The robust Wildcat has been built from scratch, in a way that responds to customer requirements.

While it has the high cutting force essential to cut through South Africa’s hard coal, it will be deployed in Australia’s softer-coal environment, which could well result in enhanced performance.

Roof bolting will not be required for the punch mining system, as people will be located away from vulnerable areas.

JA Engineering’s impressive, well-equipped and well-kept factory, on just over 8 000 m2, is supported by a rebuild facility in Middelburg, Mpumalanga, a small depot in Vryheid, KwaZulu-Natal, and a rebuild and gearbox support facility in Queensland, Australia.

The current obsession of JA Engineering’s design team is to manufacture equipment that delivers the lowest cost per tonne for customers.

During Mining Weekly’s tour of the factory, an electrical panel was awaiting dispatch to Australia for use by the Wildcat machine, which delivers 400 kW of cutting power. There was also the image of the completed Wildcat on a designer’s screen in the engineering section, where the latest three-dimensional and two-dimensional modelling techniques are used, along with state-of-the-art strength-testing computer-aided design software.

The Wildcat is equipped with an integrated collision-avoidance system and its development benefited from the experience the company gained from its JAE40 continuous miners. The company’s shuttle car range reaped the rewards of the company’s 32 years as a manufacturer of gearboxes for the coal mining industry.

Most of the 80-plus battery scoops that JA Engineering has in the field operate as production machines in drill-and-blast environments. Battery scoops have been a long-standing OEM product range of JA Engineering, which has the bulk of the local battery scoop market. Its 700-mm-profile, human-operated scoop is low enough to pass under an office desk.

The high local content of JA Engineering is reflected by direct imports amounting to a mere 9.7% of procurement spend, with the main import component brought in from the company’s Australian partner, Pempek, an electronic control systems provider.

“Our local content may vary between 80% and 90%, depending on what we manufacture during the year. Obviously, there are some indirect imports, such as bearings distributed by local suppliers, and we’re waiting to see how the new verification process will impact on our local supply content. We’re hoping it will do so very positively.

“Our manufacturing strategy has always been to form strong bonds with our local suppliers.
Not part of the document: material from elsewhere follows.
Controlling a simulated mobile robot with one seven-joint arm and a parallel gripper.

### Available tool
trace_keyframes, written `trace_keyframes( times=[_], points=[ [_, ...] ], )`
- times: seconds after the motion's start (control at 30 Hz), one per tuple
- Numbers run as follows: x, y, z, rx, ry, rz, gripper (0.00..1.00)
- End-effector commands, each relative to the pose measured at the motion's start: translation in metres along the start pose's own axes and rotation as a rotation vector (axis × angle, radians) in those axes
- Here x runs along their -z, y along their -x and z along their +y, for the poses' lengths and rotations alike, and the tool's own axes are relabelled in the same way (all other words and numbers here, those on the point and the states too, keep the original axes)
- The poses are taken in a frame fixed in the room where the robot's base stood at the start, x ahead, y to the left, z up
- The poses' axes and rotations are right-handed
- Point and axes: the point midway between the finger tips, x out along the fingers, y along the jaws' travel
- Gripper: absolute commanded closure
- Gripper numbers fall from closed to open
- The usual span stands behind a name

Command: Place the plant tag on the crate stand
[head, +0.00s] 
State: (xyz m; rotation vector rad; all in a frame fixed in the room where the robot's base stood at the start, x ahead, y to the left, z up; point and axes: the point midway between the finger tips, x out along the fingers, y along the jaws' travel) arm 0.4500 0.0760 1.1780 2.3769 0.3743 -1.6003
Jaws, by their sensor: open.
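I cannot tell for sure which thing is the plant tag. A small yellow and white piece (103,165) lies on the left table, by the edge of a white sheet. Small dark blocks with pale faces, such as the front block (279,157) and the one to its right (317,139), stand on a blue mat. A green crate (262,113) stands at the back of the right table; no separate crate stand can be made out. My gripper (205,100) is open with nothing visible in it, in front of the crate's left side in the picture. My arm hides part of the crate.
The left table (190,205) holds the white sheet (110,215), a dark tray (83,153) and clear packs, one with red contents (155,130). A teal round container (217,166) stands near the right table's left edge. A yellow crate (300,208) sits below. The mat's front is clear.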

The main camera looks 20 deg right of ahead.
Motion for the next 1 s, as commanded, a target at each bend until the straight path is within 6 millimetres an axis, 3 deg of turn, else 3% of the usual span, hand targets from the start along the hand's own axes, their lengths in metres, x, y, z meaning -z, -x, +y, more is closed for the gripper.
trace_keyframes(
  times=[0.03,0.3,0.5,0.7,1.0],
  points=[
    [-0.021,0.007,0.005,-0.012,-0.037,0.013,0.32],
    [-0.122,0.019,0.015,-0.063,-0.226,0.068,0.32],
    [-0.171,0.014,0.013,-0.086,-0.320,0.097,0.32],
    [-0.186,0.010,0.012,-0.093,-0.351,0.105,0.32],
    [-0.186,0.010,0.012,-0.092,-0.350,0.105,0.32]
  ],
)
With our partners, we manufacture everything, from pins and gears to steel structures, with the main import again being electronics,” said Van Wyk.

Diversifying JA Engineering’s design success into hard-rock mining and taking on more opencast mining challenges are options the company is now considering.

“We’re living at an exciting time with the endless opportunities that technology and manufacturing evolution are affording us. Our imagination is the only restriction,” said Van Wyk, who also emphasised the company’s extensive repair and rebuild capability, which includes electrical and mechanical upkeep of underground equipment and surface mining blasthole drills, rope shovels and walking draglines.